Image-based crystal plasticity FE framework for microstructure dependent properties of Ti–6Al–4V alloys

In this paper, micromechanical crystal plasticity finite element method (CPFEM) simulations of the response of virtual/synthetic α–β Ti–6V–4Al polycrystalline microstructures are carried out to quantify the effect of the material's microstructure on mechanical properties. The image-based CPFEM analysis begins with characterization of the morphological and crystallographic features of the material at the scale of the polycrystalline microstructure. Statistically equivalent representative 3D polycrystalline microstructures are generated from the microstructural characterization data and subsequently discretized into finite element meshes for the CPFEM analysis. Using a validated computational analysis tool, sensitivity studies are performed to develop a quantitative understanding of how individual microstructural parameters affect the overall mechanical response properties of the alloy.

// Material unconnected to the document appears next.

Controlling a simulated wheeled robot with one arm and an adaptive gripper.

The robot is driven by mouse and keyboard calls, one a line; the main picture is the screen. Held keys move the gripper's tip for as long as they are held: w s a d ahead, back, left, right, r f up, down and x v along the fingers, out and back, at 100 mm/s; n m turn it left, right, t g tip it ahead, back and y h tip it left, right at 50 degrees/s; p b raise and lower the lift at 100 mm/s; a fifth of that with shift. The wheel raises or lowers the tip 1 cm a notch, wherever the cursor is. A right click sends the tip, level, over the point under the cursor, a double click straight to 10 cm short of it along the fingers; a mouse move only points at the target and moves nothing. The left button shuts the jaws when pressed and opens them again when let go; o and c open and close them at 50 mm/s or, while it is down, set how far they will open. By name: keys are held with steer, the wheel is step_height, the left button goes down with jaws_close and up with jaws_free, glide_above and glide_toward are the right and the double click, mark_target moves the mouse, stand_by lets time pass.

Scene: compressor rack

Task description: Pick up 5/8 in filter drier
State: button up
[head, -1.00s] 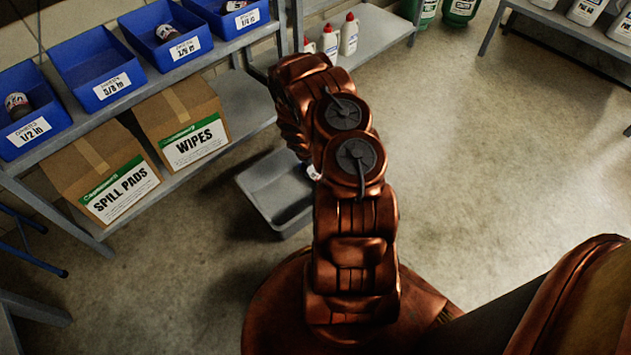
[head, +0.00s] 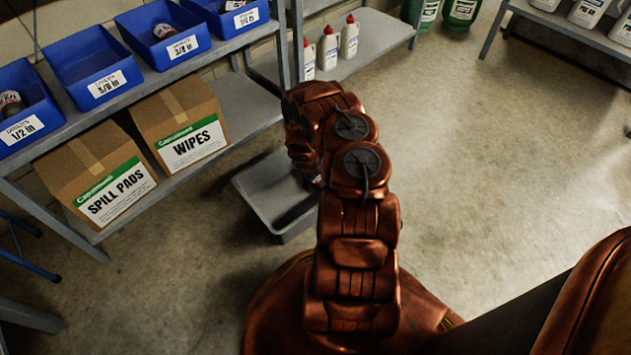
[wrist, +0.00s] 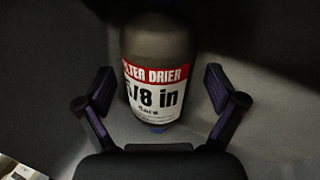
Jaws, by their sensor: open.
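The 5/8 in filter drier (wrist: 155,55) shows in the wrist view, a dark cylinder with a red and white label reading "5/8 in". It lies on a grey surface, with its near end toward my gripper. My gripper (wrist: 158,85) is open, with one finger on each side of the drier's near end. A gap shows between each finger and the drier. In the head view my arm hides the gripper and the drier. The grey tray (head: 262,192) on the floor is partly hidden behind my arm.
A shelf at the left holds blue bins (head: 92,65), including an empty-looking one labelled 5/8 in. Below stand a spill pads box (head: 100,180) and a wipes box (head: 180,125). White bottles (head: 330,48) stand on a low shelf behind. The floor at the right is clear.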

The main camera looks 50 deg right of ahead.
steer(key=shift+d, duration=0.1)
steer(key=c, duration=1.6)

Functional forms of the dependencies are proposed that connect the material's microstructural features to properties like yield strength response, constant strain rate response and creep response.

► Computational system for generating material response functions of microstructure. ► Includes microstructure builder, mesh generator, crystal plasticity FEA. ► Able to predict the constant strain rate and creep response of titanium alloys. ► Functional forms relate morphology to deformation and creep response functions.